● **WORK TO BE COMPLETED**: Only the lines between the line with "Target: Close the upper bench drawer" and the line with "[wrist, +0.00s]", together with those two lines themselves, are to be copied exactly.

● **TASK MATERIAL**:
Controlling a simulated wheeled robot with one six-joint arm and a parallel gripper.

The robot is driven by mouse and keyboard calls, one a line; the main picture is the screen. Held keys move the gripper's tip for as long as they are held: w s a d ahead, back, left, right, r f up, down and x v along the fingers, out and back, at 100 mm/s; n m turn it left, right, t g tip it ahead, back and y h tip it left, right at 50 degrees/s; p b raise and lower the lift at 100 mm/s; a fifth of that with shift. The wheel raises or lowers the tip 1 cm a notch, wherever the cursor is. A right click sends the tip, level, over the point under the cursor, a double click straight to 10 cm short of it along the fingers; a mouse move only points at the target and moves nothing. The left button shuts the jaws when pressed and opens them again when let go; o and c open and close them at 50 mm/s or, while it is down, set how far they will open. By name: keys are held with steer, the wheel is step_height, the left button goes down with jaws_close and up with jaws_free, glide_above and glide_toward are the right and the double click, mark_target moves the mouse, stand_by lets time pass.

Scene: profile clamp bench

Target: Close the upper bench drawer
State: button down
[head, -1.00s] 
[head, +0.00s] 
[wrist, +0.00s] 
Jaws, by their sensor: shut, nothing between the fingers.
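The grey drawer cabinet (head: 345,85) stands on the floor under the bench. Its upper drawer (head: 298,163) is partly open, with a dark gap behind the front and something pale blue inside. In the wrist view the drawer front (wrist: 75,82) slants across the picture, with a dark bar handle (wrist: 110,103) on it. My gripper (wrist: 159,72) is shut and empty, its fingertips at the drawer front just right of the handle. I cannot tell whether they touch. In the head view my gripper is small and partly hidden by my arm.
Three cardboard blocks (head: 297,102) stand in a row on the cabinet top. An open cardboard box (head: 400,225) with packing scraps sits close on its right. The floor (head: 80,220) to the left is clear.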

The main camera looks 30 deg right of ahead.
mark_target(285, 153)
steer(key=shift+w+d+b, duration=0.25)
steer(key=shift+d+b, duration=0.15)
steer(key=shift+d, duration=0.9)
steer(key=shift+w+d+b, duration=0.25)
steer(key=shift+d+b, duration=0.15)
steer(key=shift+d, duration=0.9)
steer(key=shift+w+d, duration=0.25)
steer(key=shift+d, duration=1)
---
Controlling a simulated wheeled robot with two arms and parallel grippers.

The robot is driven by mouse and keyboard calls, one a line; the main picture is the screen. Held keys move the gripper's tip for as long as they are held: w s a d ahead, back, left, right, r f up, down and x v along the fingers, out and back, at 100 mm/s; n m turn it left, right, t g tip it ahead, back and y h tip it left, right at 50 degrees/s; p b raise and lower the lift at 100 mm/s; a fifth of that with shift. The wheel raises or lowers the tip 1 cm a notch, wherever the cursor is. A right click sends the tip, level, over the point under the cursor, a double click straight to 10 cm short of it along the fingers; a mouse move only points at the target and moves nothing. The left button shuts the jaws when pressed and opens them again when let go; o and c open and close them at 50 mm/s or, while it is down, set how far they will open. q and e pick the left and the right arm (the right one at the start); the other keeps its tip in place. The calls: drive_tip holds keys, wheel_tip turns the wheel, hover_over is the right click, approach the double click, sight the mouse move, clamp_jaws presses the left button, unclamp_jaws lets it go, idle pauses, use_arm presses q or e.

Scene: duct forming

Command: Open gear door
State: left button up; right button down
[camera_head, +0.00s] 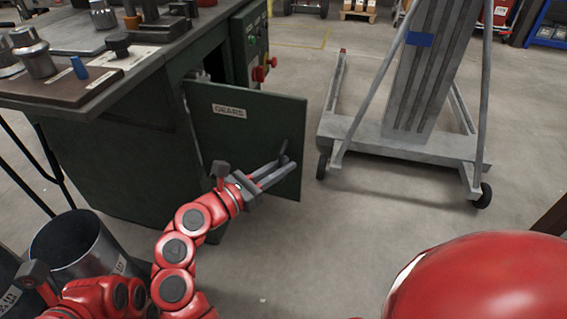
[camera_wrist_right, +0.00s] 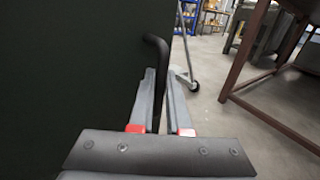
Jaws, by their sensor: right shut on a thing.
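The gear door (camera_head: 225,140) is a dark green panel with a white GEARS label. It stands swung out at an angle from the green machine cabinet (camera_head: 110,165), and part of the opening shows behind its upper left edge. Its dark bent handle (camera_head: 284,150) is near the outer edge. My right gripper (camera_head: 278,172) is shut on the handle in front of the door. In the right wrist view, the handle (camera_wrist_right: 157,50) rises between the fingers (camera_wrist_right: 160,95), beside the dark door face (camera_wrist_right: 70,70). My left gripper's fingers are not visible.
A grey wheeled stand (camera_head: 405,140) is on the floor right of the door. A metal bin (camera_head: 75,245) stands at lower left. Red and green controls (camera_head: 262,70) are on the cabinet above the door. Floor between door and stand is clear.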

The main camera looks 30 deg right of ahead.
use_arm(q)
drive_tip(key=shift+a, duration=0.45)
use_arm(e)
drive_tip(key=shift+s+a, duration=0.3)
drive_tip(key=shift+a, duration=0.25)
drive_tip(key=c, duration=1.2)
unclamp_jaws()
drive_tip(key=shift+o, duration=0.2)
==
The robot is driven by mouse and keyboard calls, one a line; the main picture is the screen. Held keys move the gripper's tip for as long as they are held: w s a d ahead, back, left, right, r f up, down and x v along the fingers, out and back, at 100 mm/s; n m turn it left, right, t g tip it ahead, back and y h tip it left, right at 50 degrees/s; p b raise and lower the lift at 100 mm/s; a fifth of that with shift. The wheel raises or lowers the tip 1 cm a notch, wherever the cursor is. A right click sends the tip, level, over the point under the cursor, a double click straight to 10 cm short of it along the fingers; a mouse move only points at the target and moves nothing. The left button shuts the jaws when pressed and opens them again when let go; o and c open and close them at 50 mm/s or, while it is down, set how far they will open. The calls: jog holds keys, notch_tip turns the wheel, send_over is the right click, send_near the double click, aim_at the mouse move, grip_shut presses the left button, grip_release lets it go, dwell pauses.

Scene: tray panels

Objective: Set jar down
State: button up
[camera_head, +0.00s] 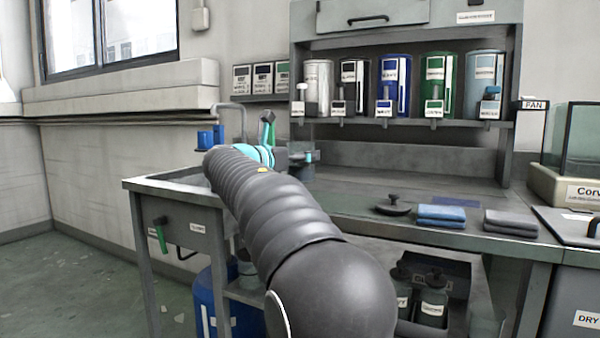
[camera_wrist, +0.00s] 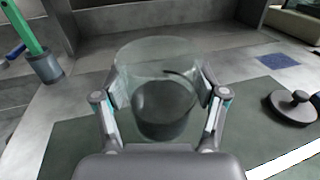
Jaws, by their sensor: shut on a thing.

● **COMPLETED TASK**:
Target: Close the upper bench drawer
State: button down
[head, -1.00s] 
[head, +0.00s] 
[wrist, +0.00s] 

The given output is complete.